SECTION 4.02. All recitals in this Fourteenth Supplemental
Indenture are made by the Company only and not by the Trustee; and all
of the provisions contained in the Original Indenture, as supplemented
and modified, in respect of the rights, privileges, immunities, powers
and duties of the Trustee shall be applicable in respect hereof as fully
and with like effect as if set forth herein in full.
SECTION 4.03. This Fourteenth Supplemental Indenture may be
executed in several counterparts, and each of such counterparts shall
for all purposes be deemed to be an original, and all such counterparts,
or as many of them as the Company and the Trustee shall preserve
undestroyed, shall together constitute but one and the same instrument.
SECTION 4.04. Although this Fourteenth Supplemental Indenture
is dated for convenience and for the purpose of reference as of November
1, 1993, the actual date or dates of execution by the Company and by the
Trustee are as indicated by their respective acknowledgments hereto
annexed.
ARTICLE V
SCHEDULE OF PROPERTY ACQUIRED BY GREEN MOUNTAIN POWER CORPORATION AND
NOT HERETOFORE
SPECIFICALLY DESCRIBED IN THE INDENTURE
(1)
TRANSMISSION LINES
ADDITIONS TO PROPERTY AS DESCRIBED IN
ORIGINAL INDENTURE
All of the transmission lines and equipment located in the
State of Vermont in several cities and towns consisting of approximately
274.7 miles of overhead lines, including necessary crossarms, guys and
insulators. 1.5 miles is rated at 115 KV, 9.4 miles is rated at 69 KV,
5.4 miles is rated at 44 KV, and 258.4 miles is rated at 34.5 KV.
(2)
DISTRIBUTION
ADDITIONS TO PROPERTY AS DESCRIBED IN
ORIGINAL INDENTURE
All the distribution lines and equipment located in the State
of Vermont in several cities and towns consisting of approximately 2,332
miles of overhead lines including necessary crossarms, guys, insulators,
appurtenances, and line transformers and about 371 miles of underground
cable. The Company's property includes approximately 823,300 kVa of
transformer capacity and approximately 79,574 customers' metering. It
is estimated that at least 80 percent of the above-mentioned lines are
located upon public highways. With respect to such parts of the lines
as are located upon private property, the Company has the necessary
permits, rights in lands or easements enabling it to maintain said lines
which said permits, rights in land or easements are part of the property
hereby conveyed.
(3)
PRODUCTION EQUIPMENT
UPGRADE PLANT #19 -- ESSEX, VERMONT
The Company owns and operates a Hydro Plant in Essex, Vermont.
Between May 1989 and December 1991, the Company completed an automation
and upgraded facilities of this plant.
(4)
SUBSTATION IMPROVEMENTS
DOVER SUBSTATION #90 -- DOVER, VERMONT
The Company owns and operates a Distribution Substation in
Dover, Vermont.
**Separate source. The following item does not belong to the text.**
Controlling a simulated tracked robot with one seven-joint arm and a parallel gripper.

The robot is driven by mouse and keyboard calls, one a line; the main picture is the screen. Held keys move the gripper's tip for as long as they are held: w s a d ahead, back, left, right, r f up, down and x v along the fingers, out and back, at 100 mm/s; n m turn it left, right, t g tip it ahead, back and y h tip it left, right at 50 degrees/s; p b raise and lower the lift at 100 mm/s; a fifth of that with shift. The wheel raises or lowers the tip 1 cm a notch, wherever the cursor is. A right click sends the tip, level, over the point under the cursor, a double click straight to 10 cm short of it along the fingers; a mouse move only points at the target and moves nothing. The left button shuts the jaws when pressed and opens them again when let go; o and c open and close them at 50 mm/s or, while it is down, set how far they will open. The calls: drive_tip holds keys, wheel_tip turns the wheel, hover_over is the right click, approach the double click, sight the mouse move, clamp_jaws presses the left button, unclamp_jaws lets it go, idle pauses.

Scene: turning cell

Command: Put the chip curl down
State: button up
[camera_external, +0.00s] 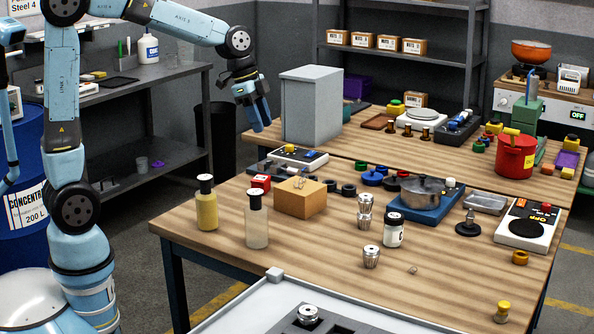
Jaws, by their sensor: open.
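My gripper (259,118) hangs at the end of my arm above the far left side of the workbench, to the left of the tall grey box. It is open, and I see nothing held between its fingers, though it is small here. A small greyish bit (413,269) lies on the bare wood at the front of the near table (330,265), right of a metal collet. It may be the chip curl, but it is too small to be sure. My gripper is far from it and well above the table.
A tall grey box (311,105) stands close beside my gripper. Two bottles (206,205) and a cardboard box (300,201) stand on the near table's left part. A metal pan (422,191) and a white scale (525,228) are further right. The front middle has bare wood.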

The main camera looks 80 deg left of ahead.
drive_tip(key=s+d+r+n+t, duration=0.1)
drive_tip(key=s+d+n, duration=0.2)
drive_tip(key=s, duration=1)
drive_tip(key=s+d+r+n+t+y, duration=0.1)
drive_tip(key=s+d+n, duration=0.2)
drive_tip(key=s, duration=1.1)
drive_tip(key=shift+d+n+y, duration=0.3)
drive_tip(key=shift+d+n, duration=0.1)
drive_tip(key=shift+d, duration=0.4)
Between 1989 and 1992, the Company rebuilt and upgraded
this substation to increase the capacity in order to supply the
increasing demands in the area.
BARNET SUBSTATION #14 -- BARNET, VERMONT
The Company owns and operates a Distribution Substation in
Barnet, Vermont. Between 1990 and 1992, the Company built a new
Distribution Substation in Barnet to replace the existing substation
which had become obsolete.
IN WITNESS WHEREOF, Green Mountain Power Corporation has
caused this Indenture to be signed in its corporate name and behalf, by
Edwin M. Norse, Vice President, Chief Financial Officer and Treasurer of
the Company in that behalf duly authorized, and its corporate seal to be
hereunto affixed and attested by its Secretary, and United States Trust
Company of New York in token of its acceptance of the trust hereby
created has caused this Indenture to be signed in its corporate name and
behalf by one of its Assistant Vice Presidents, and its corporate seal
to be hereunto affixed and attested by its Secretary or its Assistant
Secretary, on the dates indicated by their respective acknowledgments
hereto annexed, but as of the day and year first above written.
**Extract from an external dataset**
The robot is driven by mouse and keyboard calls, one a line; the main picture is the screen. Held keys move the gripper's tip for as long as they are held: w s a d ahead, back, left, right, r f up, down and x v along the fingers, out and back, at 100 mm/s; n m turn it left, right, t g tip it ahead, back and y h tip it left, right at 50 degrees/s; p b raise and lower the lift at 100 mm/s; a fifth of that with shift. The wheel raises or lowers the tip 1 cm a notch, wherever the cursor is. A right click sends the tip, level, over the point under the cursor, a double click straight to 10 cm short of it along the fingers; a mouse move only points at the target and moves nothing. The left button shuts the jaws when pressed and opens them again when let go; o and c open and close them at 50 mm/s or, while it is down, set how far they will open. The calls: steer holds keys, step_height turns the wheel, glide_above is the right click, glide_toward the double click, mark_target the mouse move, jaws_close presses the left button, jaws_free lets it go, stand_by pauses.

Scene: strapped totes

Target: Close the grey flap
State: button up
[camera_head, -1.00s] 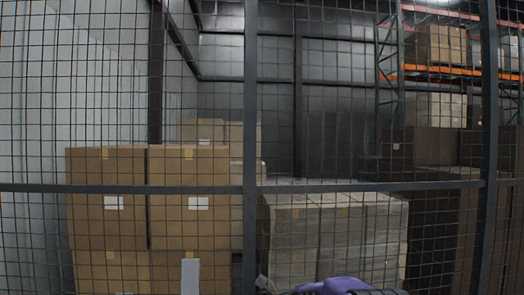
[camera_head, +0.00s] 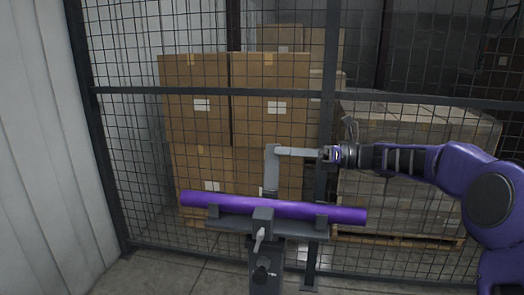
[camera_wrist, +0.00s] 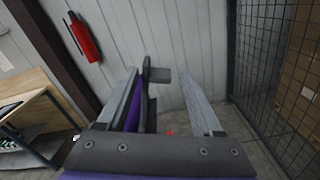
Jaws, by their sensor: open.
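A light grey upright plate (camera_head: 271,172), which looks like the grey flap, stands behind a purple tube (camera_head: 230,204). The tube lies across a dark grey stand (camera_head: 312,228). My gripper (camera_head: 288,152) reaches in from the right, its fingertips near the top of the plate; I cannot tell whether they touch it. In the wrist view my gripper (camera_wrist: 163,98) is open, its two long fingers apart. A dark grey bracket or plate (camera_wrist: 160,76) shows between the fingertips, perhaps the same flap. Part of the purple tube (camera_wrist: 139,115) shows by the left finger.
A wire mesh fence (camera_head: 130,150) stands behind the stand, with stacked cartons (camera_head: 270,85) and a wooden crate stack (camera_head: 400,125) beyond it. A pale wall (camera_head: 35,150) is at left. The wrist view shows a red extinguisher (camera_wrist: 84,40) and a wooden bench (camera_wrist: 25,98).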

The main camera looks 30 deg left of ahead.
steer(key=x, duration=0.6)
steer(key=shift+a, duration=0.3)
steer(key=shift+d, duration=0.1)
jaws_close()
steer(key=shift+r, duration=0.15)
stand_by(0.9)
GREEN MOUNTAIN POWER CORPORATION
By: /s/Edwin M. Norse
----------------------------
Edwin M. Norse
Vice President, Chief Financial
Officer and Treasurer
Attest:
/s/Christopher L. Dutton
--------------------------------
Christopher L. Dutton
Vice President, General
Counsel and Secretary
Signed, sealed and delivered on behalf of
GREEN MOUNTAIN POWER CORPORATION in the
presence of:
/s/Penny J. Collins
--------------------
Name: Penny J. Collins
/s/Ruth C. Dean
---------------------
Name: Ruth C. Dean
CORPORATE SEAL
UNITED STATES TRUST COMPANY OF
NEW YORK
By: /s/Robert E. Patterson, III
----------------------------
Robert E. Patterson, III
Assistant Vice President
Attest:
/s/Patricia Stermer
-----------------------------------
Patricia Stermer
Assistant Vice President
Signed, sealed and delivered on behalf of
UNITED STATES TRUST COMPANY OF NEW YORK in the
presence of:
/s/William Eising
----------------------------------
Name: William Eising
/s/Cynthia Chaney
----------------------------------
Name: Cynthia Chaney
CORPORATE SEAL
STATE OF VERMONT )
) SS.:
COUNTY OF CHITTENDEN )
On this 27th day of October, A.D. 1993, before me, a Notary
Public in and for said County in said State aforesaid, duly commissioned
and acting as such, appeared Edwin M. Norse, personally known to me and
known by me to be the person who executed the within and foregoing
instrument in the name and on behalf of Green Mountain Power
Corporation, who, being by me duly sworn, did depose and say that he is
the Vice President, Chief Financial Officer and Treasurer of Green
Mountain Power Corporation, one of the corporations described in and
that executed the said instrument, and he acknowledged said instrument
so executed to be his free act and deed and the free act and deed of
said corporation, and on oath stated that said instrument was signed and
sealed by him as agent and in behalf of said corporation by authority of
its Board of Directors, and that the seal affixed to said instrument is
the corporate seal of said corporation.
Witness my hand and official seal the day and year aforesaid.
/s/Donna S. Laffan
---------------------------
Name: Donna S. Laffan
Notary Public
NOTARIAL SEAL State of Vermont
Commission Expires: February 10, 1995
STATE OF NEW YORK )
) SS.:
COUNTY OF NEW YORK )
On this 28th day of October, A.D. 1993, before me, a Notary
Public in and for said County in said State aforesaid, duly commissioned
and acting as such, appeared Robert E. Patterson, III, personally known
to me and known by me to be the person who executed the within and
foregoing instrument in the name and on behalf of United States Trust
Company of New York, who, being by me duly sworn, did depose and say
that he is an Assistant Vice President of United States Trust Company of
New York, one of the corporations described in and that executed the
said instrument, and he acknowledged said instrument so executed to be
his free act and deed and the free act and deed of said corporation, and
on oath stated that said instrument was signed and sealed by him on
behalf of said corporation by authority of its By-Laws, and that the
seal affixed to said instrument is the corporate seal of said
corporation.
Witness my hand and official seal the day and year aforesaid.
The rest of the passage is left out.